Monday (Sept. 9) offered up a snapshot of consumer sentiment on where inflation is headed, their overall feelings about managing a mounting debt load, and where and how they’re spending against this backdrop.
Connecting the dots between the two separate reports — the Federal Reserve Bank of New York’s reading on inflation expectations from the morning for the short- and long-term horizons, and the Federal Reserve’s Consumer Credit Outstanding report (known as G.19) from the afternoon — paints a portrait of a consumer who’s borrowing what they can, when they can, even as there’s acknowledgment that there’s a higher risk of sliding into delinquency.
The July data on consumer credit shows a significant jump in pretty much all forms of debt. Revolving debt, which includes cards, surged at an annualized 9.4% pace in July, after what looked to be a paydown (because we saw an annualized 0.3% decline) in June.

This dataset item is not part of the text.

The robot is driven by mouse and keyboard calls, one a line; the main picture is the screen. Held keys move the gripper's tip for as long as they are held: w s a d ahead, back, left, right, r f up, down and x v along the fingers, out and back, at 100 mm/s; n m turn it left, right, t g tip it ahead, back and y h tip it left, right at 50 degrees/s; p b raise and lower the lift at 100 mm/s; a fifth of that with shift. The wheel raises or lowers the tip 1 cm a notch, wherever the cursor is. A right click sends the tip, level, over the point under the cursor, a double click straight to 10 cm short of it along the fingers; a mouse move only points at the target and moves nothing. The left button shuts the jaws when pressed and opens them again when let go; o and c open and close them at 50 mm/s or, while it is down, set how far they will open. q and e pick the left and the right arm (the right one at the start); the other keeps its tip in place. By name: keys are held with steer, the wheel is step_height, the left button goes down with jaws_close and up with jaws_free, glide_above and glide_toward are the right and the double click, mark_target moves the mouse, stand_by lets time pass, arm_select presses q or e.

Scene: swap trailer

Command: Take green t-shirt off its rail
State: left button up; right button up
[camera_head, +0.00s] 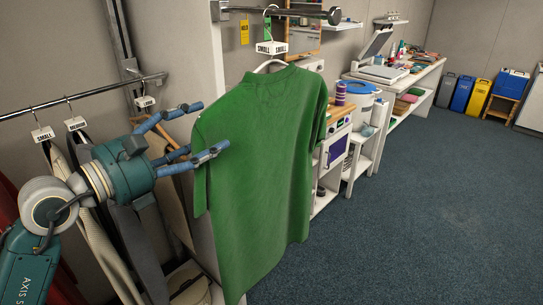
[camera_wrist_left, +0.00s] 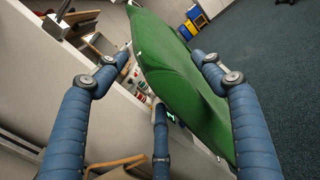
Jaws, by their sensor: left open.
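The green t-shirt (camera_head: 262,165) hangs on a white hanger (camera_head: 270,64) under a short metal rail (camera_head: 275,12) at the top of the head view. White "SMALL" tags (camera_head: 271,47) sit at the hanger's hook. My left gripper (camera_head: 207,128) is open at the shirt's left shoulder and sleeve. One finger overlaps the front of the shirt in the picture; I cannot tell whether it touches. In the left wrist view the shirt (camera_wrist_left: 180,75) lies between the spread blue fingers. My right gripper is not in view.
Another rail (camera_head: 85,95) at the left holds several hanging garments with size tags. A white shelf unit (camera_head: 360,160) and a long bench (camera_head: 410,80) stand behind the shirt. Coloured bins (camera_head: 475,95) stand at the back. The blue carpet (camera_head: 410,230) at the right is clear.

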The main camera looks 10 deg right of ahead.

Overall revolving debt stood at $1.359 trillion in the latest reading; that line item had been a “mere” $1 trillion in 2019. Doing the math, that’s 24.8% higher than the 2019 number.
Nonrevolving debt such as auto loans and school loans was up at an annualized pace of 4.8%, accelerating from the 1%+ showings of the past several months.
The actual $25 billion bump in credit far outpaced the roughly $12 billion that had been the consensus.
According to the Consumer Expectations survey, respondents see inflation as a stable fact of everyday life, but a sticky one. The data shows that as surveyed last month, short-term and long-term inflation expectations for the next year and next five years were unchanged at 3% and 2.8%, respectively. The three-year outlook was higher, increasing to 2.5% where that reading had been 2.3% in July.
The median year-ahead expectations were up, most notably, for gas, which was 0.1 percentage point higher to 3.6%, and for rent, which were 0.2 percentage points up to a lofty 7.3%. At the same time, consumers expects that the cost of food will still grow, but at a slower pace, by 4.4%, down from a previously anticipated 4.7% pace.
It seems that consumers are a bit more wary about their job prospects, as the measure of unemployment expectations — whether or not unemployment will be higher a year from now — was up to 37.7%, gaining from 36.6% in July. Wage growth looks set to slightly trail year-ahead inflation as household income is expected to grow by 2.9%.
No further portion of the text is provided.